Ce qu’il s’est passé ce jour-là : Pete Sampras remporte 2 millions de dollars, un record
Ce jour-là, le 16 décembre 1990, Pete Sampras, 19 ans, récemment devenu le plus jeune vainqueur de l’US Open de tous les temps, termine l’année en beauté en battant l’expérimenté Brad Gilbert en finale de la Coupe du Grand Chelem (6-3, 6-4, 6-2). En remportant ce titre, le jeune Américain gagne pas moins de 2 millions de dollars, ce qui, à l’époque, est la plus gros somme d’argent jamais reçue par un joueur de tennis en un seul tournoi.
Les personnages : Pete Sampras et Brad Gilbert
- Pete Sampras, l’étoile montante
Pete Sampras est né en 1971. Bien qu’il fasse partie de la génération dorée américaine, avec Agassi, Chang et Courier, il est le dernier d’entre eux à atteindre le plus haut niveau. Fin 1989, alors que ses rivaux ont tous déjà remporté des titres et réalisé des performances remarquables en Grand Chelem, Sampras n’est que 81e mondial. En novembre de la même année, Ivan Lendl, alors numéro 1 mondial, l’invite chez lui pour s’entraîner avec lui pendant dix jours : le jeune Américain réalise alors l’investissement nécessaire pour devenir un champion. Six mois plus tard, il entre dans le top 20 après avoir remporté ses deux premiers titres à Philadelphie et à Manchester. En septembre 1990, alors qu’il est 12e mondial, il crée l’une des plus grandes surprises de l’histoire de l’US Open, en réalisant un match parfait pour écraser Andre Agassi en finale (6-4, 6-3, 6-2). Le Californien est le plus jeune joueur masculin à avoir jamais remporté le tournoi, un record détenu auparavant par John McEnroe, et en décembre, il est numéro 5 mondial.

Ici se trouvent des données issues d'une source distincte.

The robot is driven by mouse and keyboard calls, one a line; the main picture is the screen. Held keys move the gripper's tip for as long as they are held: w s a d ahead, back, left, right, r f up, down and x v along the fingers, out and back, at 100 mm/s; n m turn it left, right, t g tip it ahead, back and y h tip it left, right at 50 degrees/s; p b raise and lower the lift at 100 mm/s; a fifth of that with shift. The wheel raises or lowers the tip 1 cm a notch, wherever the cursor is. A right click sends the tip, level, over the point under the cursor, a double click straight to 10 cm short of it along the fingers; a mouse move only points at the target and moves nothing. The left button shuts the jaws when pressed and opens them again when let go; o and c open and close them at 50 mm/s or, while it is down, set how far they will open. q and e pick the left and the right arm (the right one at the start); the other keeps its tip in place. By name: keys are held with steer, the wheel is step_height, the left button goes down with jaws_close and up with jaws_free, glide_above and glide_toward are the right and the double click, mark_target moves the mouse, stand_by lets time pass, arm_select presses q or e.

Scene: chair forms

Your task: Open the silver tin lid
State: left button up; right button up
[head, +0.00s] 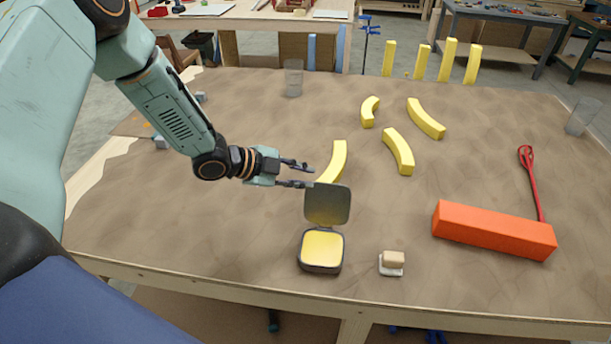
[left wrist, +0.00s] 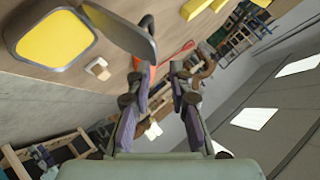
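The silver tin (head: 320,264) stands near the front edge of the table, with a yellow surface showing inside. Its lid (head: 328,204) is raised, standing roughly upright at the tin's far side. In the left wrist view the tin (left wrist: 50,38) is at the upper left and the lid (left wrist: 120,25) juts out beside it. My left gripper (head: 308,175) is just behind and left of the lid's top edge, its fingers apart with nothing seen between them. In the left wrist view the left gripper (left wrist: 162,75) also shows spread fingers. My right gripper is not in view.
A small beige block on a white base (head: 392,262) sits right of the tin. An orange block (head: 493,231) and a red tool (head: 532,185) lie further right. Several yellow curved pieces (head: 398,152) lie behind, one close to my left gripper. Clear glasses (head: 293,78) stand toward the back.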

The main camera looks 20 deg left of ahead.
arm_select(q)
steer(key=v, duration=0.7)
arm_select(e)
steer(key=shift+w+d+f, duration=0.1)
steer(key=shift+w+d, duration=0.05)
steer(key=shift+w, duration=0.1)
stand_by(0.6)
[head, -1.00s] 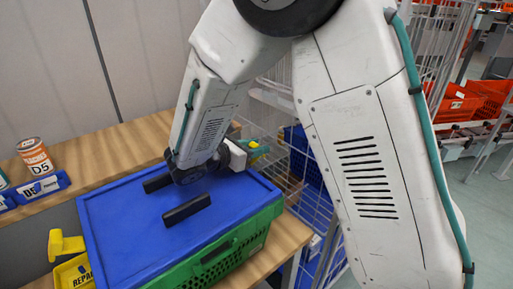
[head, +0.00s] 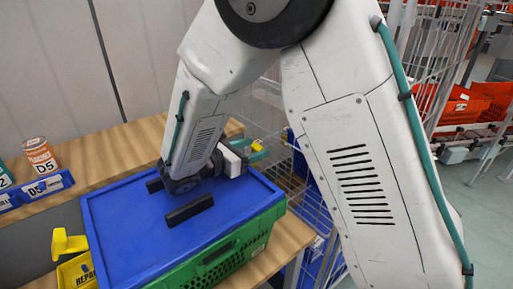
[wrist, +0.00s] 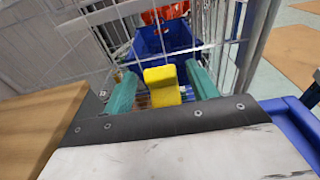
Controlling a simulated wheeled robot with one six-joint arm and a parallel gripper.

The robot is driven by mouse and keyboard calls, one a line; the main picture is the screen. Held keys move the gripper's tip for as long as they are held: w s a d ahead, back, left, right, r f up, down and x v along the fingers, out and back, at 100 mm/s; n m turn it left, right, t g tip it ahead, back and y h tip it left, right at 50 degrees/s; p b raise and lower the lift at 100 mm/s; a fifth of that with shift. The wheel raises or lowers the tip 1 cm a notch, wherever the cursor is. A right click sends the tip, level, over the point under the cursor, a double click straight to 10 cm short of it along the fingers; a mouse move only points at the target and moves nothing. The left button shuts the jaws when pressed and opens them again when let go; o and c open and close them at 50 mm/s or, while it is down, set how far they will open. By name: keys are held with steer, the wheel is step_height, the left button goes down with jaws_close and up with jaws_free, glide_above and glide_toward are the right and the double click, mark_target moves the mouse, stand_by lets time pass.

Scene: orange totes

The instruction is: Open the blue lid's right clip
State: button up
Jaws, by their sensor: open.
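The blue lid (head: 130,228) lies flat on a green crate (head: 240,250) on the wooden bench. A yellow piece, apparently the lid's right clip (head: 257,146), shows past the lid's far right edge. My gripper (head: 258,157) is at that edge with its teal fingers apart. In the wrist view the yellow clip (wrist: 162,87) stands between the two fingers of my gripper (wrist: 161,88), with a gap on each side. Its attachment to the lid is hidden by my gripper's body. The lid's blue rim (wrist: 296,122) shows at the right of the wrist view.
Two dark bars (head: 188,210) lie on the lid top. A wire cage (head: 300,170) with a blue bin (wrist: 168,48) stands close beyond the clip. A yellow tray (head: 75,272) and a can (head: 40,156) sit left of the crate.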

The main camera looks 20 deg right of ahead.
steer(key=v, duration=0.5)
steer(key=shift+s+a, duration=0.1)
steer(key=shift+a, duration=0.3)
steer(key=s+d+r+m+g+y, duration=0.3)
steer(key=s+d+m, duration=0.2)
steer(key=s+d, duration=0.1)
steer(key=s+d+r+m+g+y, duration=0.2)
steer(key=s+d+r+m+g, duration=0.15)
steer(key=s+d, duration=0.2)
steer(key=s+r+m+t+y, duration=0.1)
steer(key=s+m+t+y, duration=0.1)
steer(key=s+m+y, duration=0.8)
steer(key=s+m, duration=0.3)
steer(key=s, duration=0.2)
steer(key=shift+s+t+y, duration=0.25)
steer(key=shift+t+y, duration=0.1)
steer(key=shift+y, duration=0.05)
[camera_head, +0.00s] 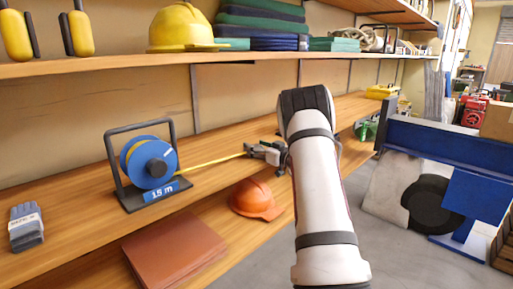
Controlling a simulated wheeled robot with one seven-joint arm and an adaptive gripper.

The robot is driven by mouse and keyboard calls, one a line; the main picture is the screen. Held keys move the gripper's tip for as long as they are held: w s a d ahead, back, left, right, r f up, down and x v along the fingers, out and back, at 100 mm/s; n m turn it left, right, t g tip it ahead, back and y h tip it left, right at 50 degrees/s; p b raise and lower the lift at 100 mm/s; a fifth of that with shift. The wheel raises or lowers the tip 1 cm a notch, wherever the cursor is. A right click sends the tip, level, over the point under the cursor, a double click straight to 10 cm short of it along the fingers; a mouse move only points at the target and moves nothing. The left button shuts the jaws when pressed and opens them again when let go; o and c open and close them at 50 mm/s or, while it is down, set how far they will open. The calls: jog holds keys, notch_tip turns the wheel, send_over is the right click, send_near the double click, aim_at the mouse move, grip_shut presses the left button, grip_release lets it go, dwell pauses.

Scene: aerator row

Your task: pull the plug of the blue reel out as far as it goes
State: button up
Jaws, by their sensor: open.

- Brad Gilbert, 10e mondial
L’Américain Brad Gilbert est né en 1961. Il passe pro en 1982, et remporte quelques mois plus tard à Taipei son premier titre (aux dépens de Craig Wittus, 6-1, 6-4). Contrairement à la plupart des joueurs de son temps, Gilbert ne dispose pas de grands coups d’attaque, et l’essentiel de son jeu repose sur son sens tactique. Bien qu’il ait réussi à se hisser à la 4e place mondiale au début 1990, après avoir gagné cinq tournois en 1989, ses meilleurs résultats en Grand Chelem restent deux quarts de finale, à l’US Open 1987 (battu par Jimmy Connors, 4-6 6-3 6-4 6-0) et à Wimbledon 1990 (battu par Boris Becker, 6-4 6-4 6-1). Brad Gilbert a également obtenu une médaille de bronze aux Jeux Olympiques de Séoul, après avoir été éliminé en demi-finale par son compatriote Tim Mayotte (6-4 6-4 6-3). En septembre 1990, il remporte le 20e titre de sa carrière, à Brisbane, en battant Aaron Krickstein en finale (6-3, 6-1), et au mois de décembre, il pointe au 10e rang mondial.
Le lieu : Munich
La Coupe du Grand Chelem a été créée en 1990 par l’ITF pour concurrencer le Masters de fin d’année organisé par l’ATP. Les 16 joueurs ayant obtenu les meilleurs résultats dans les tournois du Grand Chelem de l’année en cours sont qualifiés, et, alors que les deux premiers tours se jouent en deux sets gagnants, les demi-finales et la finale se disputent au meilleur des cinq manches. La Coupe du Grand Chelem est un tournoi controversé. Distribuant des prix plus élevés que n’importe quel autre tournoi de tennis au monde, il n’octroie en revanche pas de points ATP. De plus, il a lieu au mois de décembre, alors que les joueurs ont une longue saison derrière eux.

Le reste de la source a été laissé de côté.